Just for fun, I wanted to start off making a test contract that generates ERC-20 tokens based off of prime length when in binary representation. I decided to use Rabin-Miller for the primality test, because it's cheap and I'm not trying to make a practical contract. The problem is I need to generate λ random uints, where λ is the security parameter/accuracy of test. Ethereum, being a Turing-complete dApp platform, needs all nodes to run and crunch the same exact numbers to get the same results (i.e. use EVM to output the same data). That means Solidity has no built in RNG that is deterministic.
I don't want to have the contract sender msg.sender
to have to generate a random number for the contract to SHA-3. I would rather a solution that only requires submission of the integer to test primality in general.
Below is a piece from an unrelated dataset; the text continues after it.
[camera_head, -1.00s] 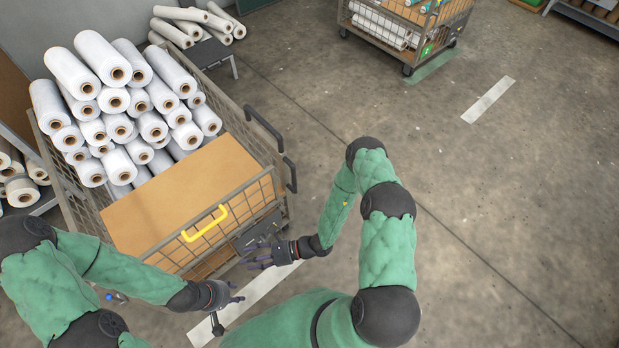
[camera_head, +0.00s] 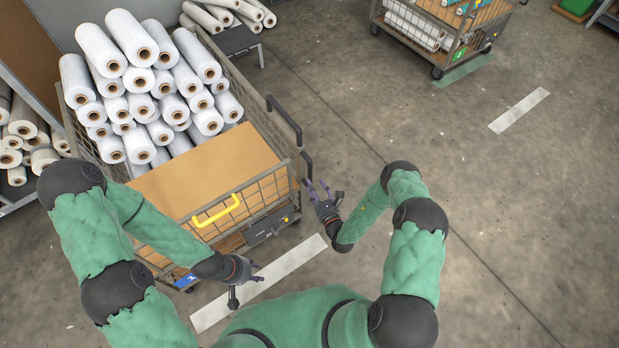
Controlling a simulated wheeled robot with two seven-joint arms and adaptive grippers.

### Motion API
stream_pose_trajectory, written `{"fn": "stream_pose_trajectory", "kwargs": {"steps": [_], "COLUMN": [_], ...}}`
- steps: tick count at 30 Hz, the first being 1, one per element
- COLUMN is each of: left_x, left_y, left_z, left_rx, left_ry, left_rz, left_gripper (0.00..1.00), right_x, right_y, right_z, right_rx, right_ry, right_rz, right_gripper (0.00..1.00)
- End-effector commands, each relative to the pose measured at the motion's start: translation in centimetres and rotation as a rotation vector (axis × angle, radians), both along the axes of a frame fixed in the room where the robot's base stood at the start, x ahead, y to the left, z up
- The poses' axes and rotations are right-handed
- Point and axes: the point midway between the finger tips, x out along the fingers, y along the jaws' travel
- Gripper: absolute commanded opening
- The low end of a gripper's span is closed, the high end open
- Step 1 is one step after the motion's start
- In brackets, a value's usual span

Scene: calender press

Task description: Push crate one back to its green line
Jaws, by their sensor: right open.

That would require deterministic computation alone.
Wouldn't this problem be solved if miners were also pitching in entropy to the blocks they mine as well as transactions and nonces, and the entropy from multiple blocks by different miners each be hashed, concatenated and hashed again? I think that would reduce entropy malleability to an acceptable amount.
I'm not a cryptographer, nor a programmer, but I just wonder why RNG is so hard to implement practically on Ethereum. I'm sure it's possible, but it hasn't been done yet because either:
- No method has been found that could be implemented in a practical or secure sense.
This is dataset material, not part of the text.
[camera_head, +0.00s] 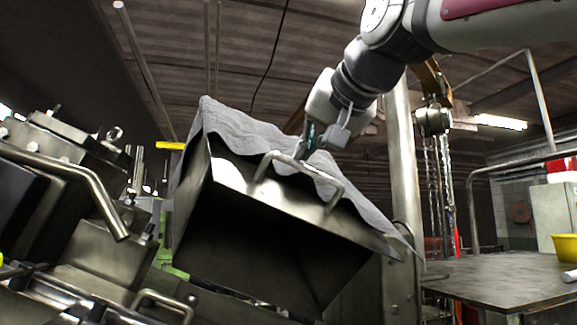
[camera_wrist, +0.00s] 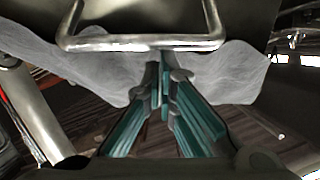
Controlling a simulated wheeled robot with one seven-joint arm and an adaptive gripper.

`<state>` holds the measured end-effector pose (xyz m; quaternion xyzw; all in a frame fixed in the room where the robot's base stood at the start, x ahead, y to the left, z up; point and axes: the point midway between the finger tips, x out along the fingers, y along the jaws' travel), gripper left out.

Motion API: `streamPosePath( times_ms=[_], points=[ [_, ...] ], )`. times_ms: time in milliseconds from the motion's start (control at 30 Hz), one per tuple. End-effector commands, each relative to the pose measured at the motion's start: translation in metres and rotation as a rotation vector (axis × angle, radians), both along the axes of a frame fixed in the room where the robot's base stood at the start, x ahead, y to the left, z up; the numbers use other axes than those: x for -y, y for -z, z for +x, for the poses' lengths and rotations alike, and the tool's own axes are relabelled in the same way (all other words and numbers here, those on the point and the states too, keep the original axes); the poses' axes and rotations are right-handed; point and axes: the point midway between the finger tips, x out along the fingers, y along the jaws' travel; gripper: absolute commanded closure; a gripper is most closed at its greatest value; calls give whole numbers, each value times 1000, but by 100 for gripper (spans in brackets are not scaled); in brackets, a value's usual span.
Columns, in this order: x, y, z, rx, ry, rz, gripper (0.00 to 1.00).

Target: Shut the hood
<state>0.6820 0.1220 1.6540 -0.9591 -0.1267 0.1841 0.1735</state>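The hood (camera_head: 276,250) is a large metal box-shaped cover, tilted up, with its dark hollow side facing the head camera. A grey, wavy sheet-like surface (camera_head: 235,128) lies along its top. A bent metal bar handle (camera_head: 335,193) stands out from its upper edge; it also shows across the top of the wrist view (camera_wrist: 145,43). My gripper (camera_head: 307,150) is at the handle's upper bar. In the wrist view its teal fingers (camera_wrist: 162,78) are close together, with their tips at the middle of the bar. Nothing is clearly held; whether the tips touch the bar is unclear.
Metal machine parts with a bent pipe (camera_head: 95,185) stand at the left. A vertical post (camera_head: 402,170) and hanging chains (camera_head: 437,185) are right of the hood. A table (camera_head: 500,280) with a yellow bin (camera_head: 565,248) stands at the far right.

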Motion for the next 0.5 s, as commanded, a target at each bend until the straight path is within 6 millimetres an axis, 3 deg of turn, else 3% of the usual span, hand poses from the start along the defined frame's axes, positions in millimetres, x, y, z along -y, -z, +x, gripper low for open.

- A method was found, but it uses too much computation.
- Implementation would require a chain fork.
- A method can be implemented in contracts, but costs too much gas to use.
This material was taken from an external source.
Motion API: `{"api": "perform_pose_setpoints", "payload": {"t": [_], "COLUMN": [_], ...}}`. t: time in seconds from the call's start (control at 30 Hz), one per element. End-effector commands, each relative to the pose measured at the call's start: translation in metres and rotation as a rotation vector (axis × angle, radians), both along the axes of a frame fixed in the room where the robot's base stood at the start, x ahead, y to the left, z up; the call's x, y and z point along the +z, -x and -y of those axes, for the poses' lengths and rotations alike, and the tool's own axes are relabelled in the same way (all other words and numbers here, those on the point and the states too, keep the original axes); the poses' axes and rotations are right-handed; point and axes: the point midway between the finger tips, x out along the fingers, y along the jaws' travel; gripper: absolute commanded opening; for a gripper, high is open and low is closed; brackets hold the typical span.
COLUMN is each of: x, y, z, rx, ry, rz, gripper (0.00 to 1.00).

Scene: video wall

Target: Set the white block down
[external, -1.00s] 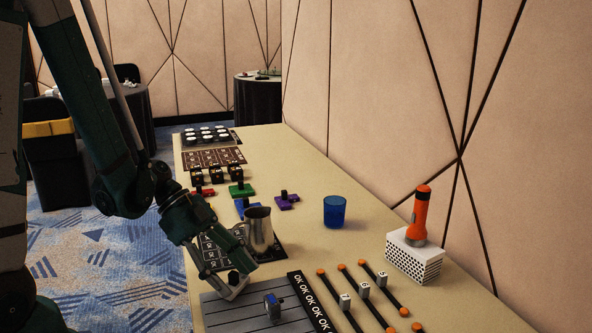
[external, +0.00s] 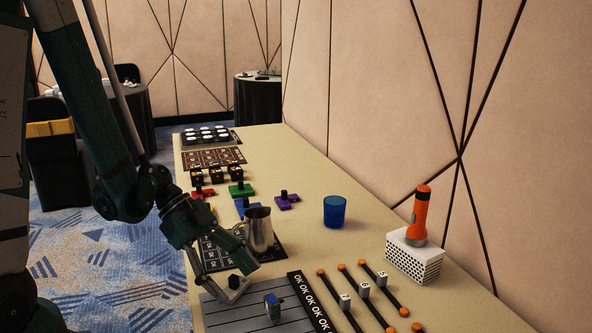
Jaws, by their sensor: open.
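The white block (external: 236,293), a pale piece with a black knob on top, is at the left end of the grey slatted board (external: 240,318). It appears to rest at the board's back edge, though I cannot be sure of contact underneath. My gripper (external: 228,277) is open, with its fingers reaching down on either side of the black knob. I cannot tell whether a finger still touches the block.
A metal pitcher (external: 258,230) stands close behind my gripper on a dark printed mat (external: 213,256). A small blue-grey device (external: 272,306) stands on the board. A blue cup (external: 334,211), an orange flashlight (external: 421,217) on a perforated white box (external: 414,262), and black rods (external: 380,288) are to the right.

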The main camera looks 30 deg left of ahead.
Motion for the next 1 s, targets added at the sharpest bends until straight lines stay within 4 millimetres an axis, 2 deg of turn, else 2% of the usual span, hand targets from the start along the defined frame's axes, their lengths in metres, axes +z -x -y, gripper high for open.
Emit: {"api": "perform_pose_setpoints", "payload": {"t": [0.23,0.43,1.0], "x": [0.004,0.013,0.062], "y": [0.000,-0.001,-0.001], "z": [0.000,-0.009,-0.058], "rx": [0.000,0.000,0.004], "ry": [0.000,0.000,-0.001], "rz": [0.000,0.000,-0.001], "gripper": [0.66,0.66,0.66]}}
- Something entirely different.
From the other questions, namely When can BLOCKHASH be safely used for a random number? When would it be unsafe? , attackers could refuse to broadcast blocks that are unfavorable (e.g. odds are against winning a lottery prize), and wait until they mine a block that is favorable to broadcast. If multiple, distinct miners, had their entropy sources combined and hashed, would random numbers be safer to use? Or would the miner simply use different accounts to cheat the system?